Student Seminar Series – December 4, 2007
University of Minnesota
School of Statistics
College
of Liberal Arts

 

Consistent Model Selection in High Dimensional but Low-Sample Data



Yongli Zhang


Tuesday, December 4, 2007
9:00 AM,
300 Ford Hall
Minneapolis, East Bank Campus

Refreshments at 8:30 AM
300 Ford Hall

Abstract



It has been argued for a long time that the variation or uncertainty in the process of model selection should be taken into account in the following statistical inferences. We suggest the covariance penalty as a measure of variation or uncertainty of a modeling procedure. The data perturbation method is proposed to estimate the covariance penalty, and theoretical and simulations show that the data perturbation estimates are consistent under some assumptions.
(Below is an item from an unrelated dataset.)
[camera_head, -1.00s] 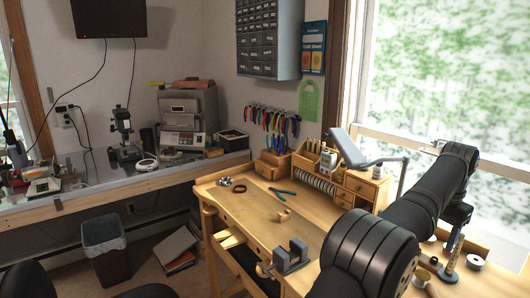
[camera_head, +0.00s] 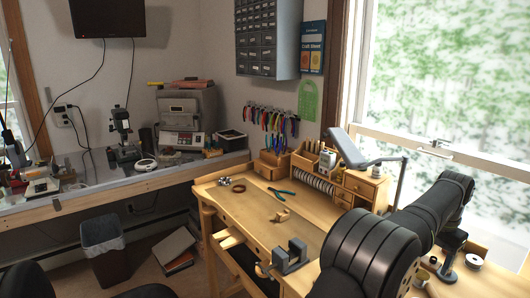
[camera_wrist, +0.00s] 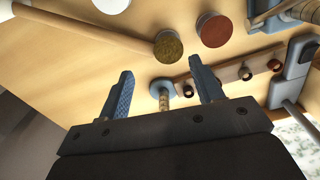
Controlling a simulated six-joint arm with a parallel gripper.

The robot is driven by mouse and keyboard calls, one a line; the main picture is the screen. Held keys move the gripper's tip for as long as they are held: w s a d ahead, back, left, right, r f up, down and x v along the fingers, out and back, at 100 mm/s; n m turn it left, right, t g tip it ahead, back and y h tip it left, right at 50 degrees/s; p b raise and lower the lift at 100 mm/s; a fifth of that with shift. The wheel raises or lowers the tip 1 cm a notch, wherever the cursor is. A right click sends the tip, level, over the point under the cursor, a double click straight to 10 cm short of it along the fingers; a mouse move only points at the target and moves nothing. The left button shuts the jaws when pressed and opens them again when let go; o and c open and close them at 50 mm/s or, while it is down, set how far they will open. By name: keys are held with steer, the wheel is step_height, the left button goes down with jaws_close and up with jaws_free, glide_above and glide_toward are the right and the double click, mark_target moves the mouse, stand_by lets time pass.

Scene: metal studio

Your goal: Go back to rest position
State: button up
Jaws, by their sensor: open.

Accordingly we define the risk of a modeling procedure. An adaptive model selection criterion is suggested based on the definition of modeling procedure risk. Approximate results of the covariance penalty are derived by studying the asymptotic behavior of the covariance penalty.

 

In this dissertation, we give a lower bound of the probability of selecting the smallest true model under a very general setting in the parametric case. The lower bound is useful in proving and investigating consistency of model selection procedures.

 

High dimension and sparse true model proposes new challenges in model selection since the excessive number of predictors make model selection procedures infeasible because of overwhelming computing workload. The dissertation suggests an adaptive model selection procedure combining the methods of LASSO and the covariance penalty. This adaptive procedure is consistent by assuming that the LASSO solution path includes the smallest true model. We show that this procedure is consistent in theory and simulations without too much requirements on computing.